A day after the Dalai Lama reached Tawang, the Chinese Communist Party’s mouthpiece, People’s Daily, quoting an “anonymous” scholar, said that India “may have forgotten the lesson of 1962” and is “on the wrong track again.”
In a provocative article titled “India covets Dalai Lama’s visit,” the state-run paper said that the presence of the spiritual leader in the “disputed region” is a “double insult” for China. “India may have forgotten the lesson of 1962, when its repeated provocation resulted in military clashes. India is on this wrong track again,” the article, which was first carried in the Chinese Global Times said, quoting an anonymous scholar.
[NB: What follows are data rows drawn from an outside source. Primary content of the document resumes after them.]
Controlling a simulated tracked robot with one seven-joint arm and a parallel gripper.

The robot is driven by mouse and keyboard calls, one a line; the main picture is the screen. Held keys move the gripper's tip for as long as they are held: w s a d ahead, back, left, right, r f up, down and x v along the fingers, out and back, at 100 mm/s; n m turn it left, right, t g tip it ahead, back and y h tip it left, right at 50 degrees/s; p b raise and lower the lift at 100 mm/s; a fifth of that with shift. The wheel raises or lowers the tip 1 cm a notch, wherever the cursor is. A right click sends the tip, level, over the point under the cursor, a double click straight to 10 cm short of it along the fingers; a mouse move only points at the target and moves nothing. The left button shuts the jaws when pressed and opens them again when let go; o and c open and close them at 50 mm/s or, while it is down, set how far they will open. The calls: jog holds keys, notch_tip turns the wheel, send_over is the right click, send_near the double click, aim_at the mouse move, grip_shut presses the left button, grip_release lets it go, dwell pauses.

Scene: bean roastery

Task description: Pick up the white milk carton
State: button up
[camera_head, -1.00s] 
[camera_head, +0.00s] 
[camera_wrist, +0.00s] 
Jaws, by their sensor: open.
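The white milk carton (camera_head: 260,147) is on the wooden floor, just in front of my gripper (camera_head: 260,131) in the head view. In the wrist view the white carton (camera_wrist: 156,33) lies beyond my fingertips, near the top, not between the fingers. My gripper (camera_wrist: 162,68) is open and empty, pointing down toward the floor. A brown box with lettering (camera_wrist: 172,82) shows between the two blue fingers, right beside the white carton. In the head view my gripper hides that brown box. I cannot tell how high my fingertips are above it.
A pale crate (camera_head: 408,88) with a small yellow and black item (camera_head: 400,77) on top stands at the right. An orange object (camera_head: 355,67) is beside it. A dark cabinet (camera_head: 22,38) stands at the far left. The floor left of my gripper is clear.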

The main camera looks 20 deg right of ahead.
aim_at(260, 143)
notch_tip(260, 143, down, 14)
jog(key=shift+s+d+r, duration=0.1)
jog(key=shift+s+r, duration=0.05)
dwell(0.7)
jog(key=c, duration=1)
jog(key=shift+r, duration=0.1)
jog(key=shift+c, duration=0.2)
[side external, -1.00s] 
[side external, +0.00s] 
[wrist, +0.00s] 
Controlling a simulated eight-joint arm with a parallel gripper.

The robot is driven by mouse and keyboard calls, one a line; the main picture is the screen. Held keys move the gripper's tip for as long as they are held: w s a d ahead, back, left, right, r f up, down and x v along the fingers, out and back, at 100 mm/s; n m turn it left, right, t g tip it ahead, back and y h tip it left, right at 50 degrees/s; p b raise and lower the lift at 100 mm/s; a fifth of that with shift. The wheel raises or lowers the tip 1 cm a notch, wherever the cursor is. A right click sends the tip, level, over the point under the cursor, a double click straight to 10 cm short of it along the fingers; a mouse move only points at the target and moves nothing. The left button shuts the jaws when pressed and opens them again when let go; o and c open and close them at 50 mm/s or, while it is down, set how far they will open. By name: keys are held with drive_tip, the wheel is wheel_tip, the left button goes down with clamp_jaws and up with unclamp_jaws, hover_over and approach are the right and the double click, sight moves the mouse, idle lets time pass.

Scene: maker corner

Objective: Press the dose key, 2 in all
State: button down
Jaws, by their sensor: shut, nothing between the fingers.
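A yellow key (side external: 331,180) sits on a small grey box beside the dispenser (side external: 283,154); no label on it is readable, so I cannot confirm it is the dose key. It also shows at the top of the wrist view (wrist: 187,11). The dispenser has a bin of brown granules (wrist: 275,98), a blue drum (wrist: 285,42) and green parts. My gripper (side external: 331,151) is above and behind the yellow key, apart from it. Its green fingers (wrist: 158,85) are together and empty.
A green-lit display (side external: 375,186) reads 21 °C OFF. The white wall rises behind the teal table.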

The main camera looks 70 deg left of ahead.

The article claims that India is using the Dalai Lama to “solve” the border dispute in Tawang and had asked him to visit the region. “The Dalai Lama went to southern Tibet at this critical moment probably because of pressure from India. By doing so, he can please the country that has hosted him for years,” the newspaper quotes Hu Shisheng, a researcher of Southern Asian studies at the China Institute of Contemporary International Relations, as saying.
While the Chinese government has not made any official comment on the article, India, for its part, said that the Dalai Lama visited Tawang on his own and there was no suggestion from the government to do so.
“The suggestion has not come from us, because we do not deal with the spiritual travels of a spiritual leader. He has to visit his flock as he deems fit. As far as I am aware, the initiative would have come from him and the government would have been informed about it,” Minister of State for External Affairs Shashi Tharoor said.